Brolin appears to be having some fun here -- he plays Jonah's bitterness with cartoon-y lightness, instead of making the mistake of trying to channel Clint Eastwood. And he has some lovely scenes with a shaggy old dog who takes a shine to him and begins following him everywhere. The dog gazes at him with searching, trusting eyes, and he responds with straightforward, gruffly affectionate growling. Jonah Hex could be bigger, louder and longer, with more special effects and faster cutting, but it errs on the side of simplicity. And to that, let's all raise a shotglass.
Comments
OK, this was not unexpected based on Stephanie's track record at Salon, but what DID surprise me was the positive Toy Story 3 review. That was such a ripe opportunity for one of her classic "Why can't you unwashed masses see that this shit is overrated?!" diatribes.
Usually I can't see a movie in good conscience unless the vast majority of critics like it and SZ hates it. Now my signals are getting crossed.

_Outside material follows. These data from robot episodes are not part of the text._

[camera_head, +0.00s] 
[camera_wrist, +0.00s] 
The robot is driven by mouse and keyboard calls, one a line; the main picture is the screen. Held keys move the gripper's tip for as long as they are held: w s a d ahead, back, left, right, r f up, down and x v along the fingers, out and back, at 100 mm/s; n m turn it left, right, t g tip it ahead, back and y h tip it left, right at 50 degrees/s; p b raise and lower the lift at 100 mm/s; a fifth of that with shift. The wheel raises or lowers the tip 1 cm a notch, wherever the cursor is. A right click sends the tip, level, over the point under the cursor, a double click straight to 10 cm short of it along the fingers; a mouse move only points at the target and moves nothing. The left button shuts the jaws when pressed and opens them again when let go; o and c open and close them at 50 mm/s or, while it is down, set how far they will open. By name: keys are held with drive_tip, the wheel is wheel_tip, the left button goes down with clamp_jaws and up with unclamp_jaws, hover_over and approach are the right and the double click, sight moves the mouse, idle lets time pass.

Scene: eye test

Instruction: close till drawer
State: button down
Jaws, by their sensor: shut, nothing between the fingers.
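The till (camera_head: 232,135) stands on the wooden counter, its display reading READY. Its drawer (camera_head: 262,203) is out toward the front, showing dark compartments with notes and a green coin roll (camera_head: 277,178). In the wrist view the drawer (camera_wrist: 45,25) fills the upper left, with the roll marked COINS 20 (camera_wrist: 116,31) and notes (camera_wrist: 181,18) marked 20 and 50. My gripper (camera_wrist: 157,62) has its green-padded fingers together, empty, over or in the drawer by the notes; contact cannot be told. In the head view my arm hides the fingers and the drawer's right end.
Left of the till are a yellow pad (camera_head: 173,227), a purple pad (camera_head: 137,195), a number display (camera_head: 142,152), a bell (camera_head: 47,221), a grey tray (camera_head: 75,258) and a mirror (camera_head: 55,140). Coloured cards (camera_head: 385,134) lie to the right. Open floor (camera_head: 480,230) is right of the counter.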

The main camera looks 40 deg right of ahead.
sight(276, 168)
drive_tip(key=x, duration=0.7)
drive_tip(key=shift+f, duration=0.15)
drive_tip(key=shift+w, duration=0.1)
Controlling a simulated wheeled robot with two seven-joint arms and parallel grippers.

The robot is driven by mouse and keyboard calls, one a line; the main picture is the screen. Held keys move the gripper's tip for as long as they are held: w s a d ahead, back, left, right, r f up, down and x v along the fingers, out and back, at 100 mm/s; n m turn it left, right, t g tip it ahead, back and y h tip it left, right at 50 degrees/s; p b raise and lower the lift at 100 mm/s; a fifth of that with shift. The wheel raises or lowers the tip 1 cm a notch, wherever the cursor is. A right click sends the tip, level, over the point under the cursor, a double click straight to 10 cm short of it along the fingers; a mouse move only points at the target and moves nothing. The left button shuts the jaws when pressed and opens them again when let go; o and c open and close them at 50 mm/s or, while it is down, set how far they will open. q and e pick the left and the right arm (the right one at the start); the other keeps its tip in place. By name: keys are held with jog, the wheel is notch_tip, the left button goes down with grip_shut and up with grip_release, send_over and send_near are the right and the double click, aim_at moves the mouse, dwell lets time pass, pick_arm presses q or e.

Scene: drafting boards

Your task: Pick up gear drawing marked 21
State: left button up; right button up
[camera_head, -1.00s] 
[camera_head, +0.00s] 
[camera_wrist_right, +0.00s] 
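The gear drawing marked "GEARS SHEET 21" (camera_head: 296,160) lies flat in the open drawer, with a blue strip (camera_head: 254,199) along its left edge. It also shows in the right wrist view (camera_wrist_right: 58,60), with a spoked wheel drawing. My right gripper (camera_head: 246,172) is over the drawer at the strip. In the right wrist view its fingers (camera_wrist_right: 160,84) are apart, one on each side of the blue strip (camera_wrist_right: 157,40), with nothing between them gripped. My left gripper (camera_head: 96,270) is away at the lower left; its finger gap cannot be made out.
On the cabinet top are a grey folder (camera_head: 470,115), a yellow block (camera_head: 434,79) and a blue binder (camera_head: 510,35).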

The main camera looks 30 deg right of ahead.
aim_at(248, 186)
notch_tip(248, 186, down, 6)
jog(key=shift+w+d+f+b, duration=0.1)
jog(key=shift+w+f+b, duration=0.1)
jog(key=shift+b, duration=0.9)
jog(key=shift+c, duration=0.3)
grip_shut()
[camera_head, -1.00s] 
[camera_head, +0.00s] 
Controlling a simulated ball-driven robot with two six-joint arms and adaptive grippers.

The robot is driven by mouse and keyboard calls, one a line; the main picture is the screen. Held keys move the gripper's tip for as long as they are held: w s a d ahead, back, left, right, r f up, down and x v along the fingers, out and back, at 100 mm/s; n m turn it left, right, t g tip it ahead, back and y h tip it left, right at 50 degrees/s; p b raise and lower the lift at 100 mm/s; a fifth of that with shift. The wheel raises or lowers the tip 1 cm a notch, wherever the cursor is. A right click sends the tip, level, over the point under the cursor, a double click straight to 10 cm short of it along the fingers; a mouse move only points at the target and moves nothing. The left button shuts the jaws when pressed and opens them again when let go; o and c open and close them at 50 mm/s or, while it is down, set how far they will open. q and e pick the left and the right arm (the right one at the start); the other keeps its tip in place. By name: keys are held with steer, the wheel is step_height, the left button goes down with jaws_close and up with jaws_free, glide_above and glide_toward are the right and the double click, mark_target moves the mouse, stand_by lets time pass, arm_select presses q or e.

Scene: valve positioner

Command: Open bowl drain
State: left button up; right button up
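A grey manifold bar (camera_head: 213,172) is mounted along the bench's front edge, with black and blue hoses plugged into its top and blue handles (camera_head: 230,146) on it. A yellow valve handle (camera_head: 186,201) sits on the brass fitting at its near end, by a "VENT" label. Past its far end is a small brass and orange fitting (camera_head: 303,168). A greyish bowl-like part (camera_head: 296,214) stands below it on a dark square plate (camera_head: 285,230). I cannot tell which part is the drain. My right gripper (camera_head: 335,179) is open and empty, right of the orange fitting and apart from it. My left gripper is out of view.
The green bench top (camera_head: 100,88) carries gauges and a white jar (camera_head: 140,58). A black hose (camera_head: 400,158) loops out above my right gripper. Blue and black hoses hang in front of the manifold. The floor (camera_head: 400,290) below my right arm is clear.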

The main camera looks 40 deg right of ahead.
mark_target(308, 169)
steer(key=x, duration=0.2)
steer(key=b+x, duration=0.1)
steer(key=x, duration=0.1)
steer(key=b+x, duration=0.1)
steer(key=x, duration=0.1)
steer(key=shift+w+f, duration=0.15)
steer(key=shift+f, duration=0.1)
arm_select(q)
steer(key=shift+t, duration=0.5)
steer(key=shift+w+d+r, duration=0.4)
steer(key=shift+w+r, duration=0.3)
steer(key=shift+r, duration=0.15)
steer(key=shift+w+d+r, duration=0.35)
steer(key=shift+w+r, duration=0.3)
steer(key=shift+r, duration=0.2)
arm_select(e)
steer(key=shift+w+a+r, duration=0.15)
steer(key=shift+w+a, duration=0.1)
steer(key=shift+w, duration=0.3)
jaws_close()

Ok now, what the hell?! All the reasons given for praising this film -- Low expectations . . . hardly a work of genius but wholly serviceable as a bit of summer silliness, were the same reasons "A-Team" was torched. That was at least fun and never took itself serious. The ads and trailers on this mess look regrettable, and that "Cut myself shaving," line is the worst.
STEPHANIE ZACHAREK I have nothing to say to you
Now I slightly regret having gotten a haircut instead of seeing this movie, particularly since I think the haircut took longer than the film's running time.
Makes me want to check it out. Westerns were once just B action movies until the auteur theorists got to them.
I will be back for the next installment although ome of these comments are killing me.
I don't know you, but if you can get a job as a movie critic, anyone could. Bravo for being able to get a job without a scintilla of talent for the craft.
You praise a movie for meeting your low expectations. This movie was the worst piece of drek I've seen in years and you seem desperate to like it. It seems obvious that you're simply a "go the other way" type of reviewer that makes a meager living on controversy. You're an idiot that shouldn't be reviewing films.